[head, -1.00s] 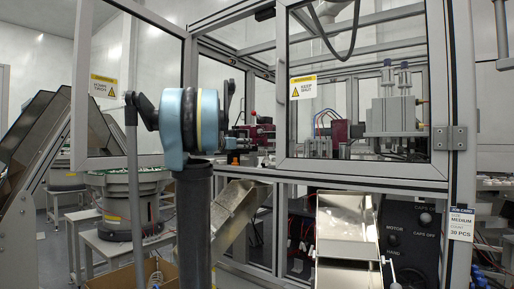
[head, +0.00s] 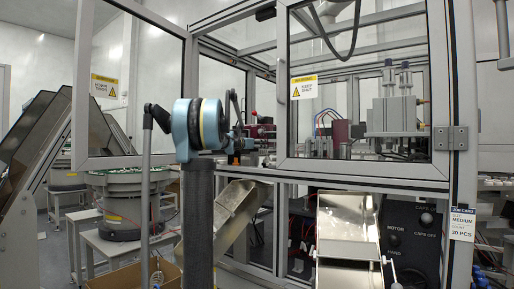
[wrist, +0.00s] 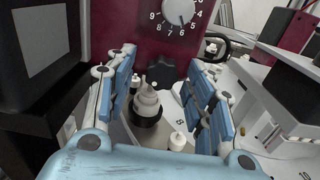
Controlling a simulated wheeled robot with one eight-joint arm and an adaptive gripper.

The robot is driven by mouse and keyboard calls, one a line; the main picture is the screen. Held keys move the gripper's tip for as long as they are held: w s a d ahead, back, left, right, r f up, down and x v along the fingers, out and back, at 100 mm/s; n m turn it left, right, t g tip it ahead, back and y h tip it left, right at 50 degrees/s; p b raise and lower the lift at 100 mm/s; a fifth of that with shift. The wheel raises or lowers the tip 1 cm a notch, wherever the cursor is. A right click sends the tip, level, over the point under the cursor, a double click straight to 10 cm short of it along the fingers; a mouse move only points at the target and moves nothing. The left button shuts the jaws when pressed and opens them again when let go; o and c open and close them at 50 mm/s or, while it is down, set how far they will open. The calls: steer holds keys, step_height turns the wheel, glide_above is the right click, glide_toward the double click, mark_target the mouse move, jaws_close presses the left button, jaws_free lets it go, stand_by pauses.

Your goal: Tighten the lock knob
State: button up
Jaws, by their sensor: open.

**THE PROBLEM**
Only the lines from the one containing "Controlling a simulated" to the end of the data should be printed, exactly as they stand.

**EXERCISE OUTPUT**
Controlling a simulated wheeled robot with one eight-joint arm and an adaptive gripper.

The robot is driven by mouse and keyboard calls, one a line; the main picture is the screen. Held keys move the gripper's tip for as long as they are held: w s a d ahead, back, left, right, r f up, down and x v along the fingers, out and back, at 100 mm/s; n m turn it left, right, t g tip it ahead, back and y h tip it left, right at 50 degrees/s; p b raise and lower the lift at 100 mm/s; a fifth of that with shift. The wheel raises or lowers the tip 1 cm a notch, wherever the cursor is. A right click sends the tip, level, over the point under the cursor, a double click straight to 10 cm short of it along the fingers; a mouse move only points at the target and moves nothing. The left button shuts the jaws when pressed and opens them again when let go; o and c open and close them at 50 mm/s or, while it is down, set how far they will open. The calls: steer holds keys, step_height turns the wheel, glide_above is the right click, glide_toward the double click, mark_target the mouse move, jaws_close presses the left button, jaws_free lets it go, stand_by pauses.

Your goal: Tighten the lock knob
State: button up
Jaws, by their sensor: open.

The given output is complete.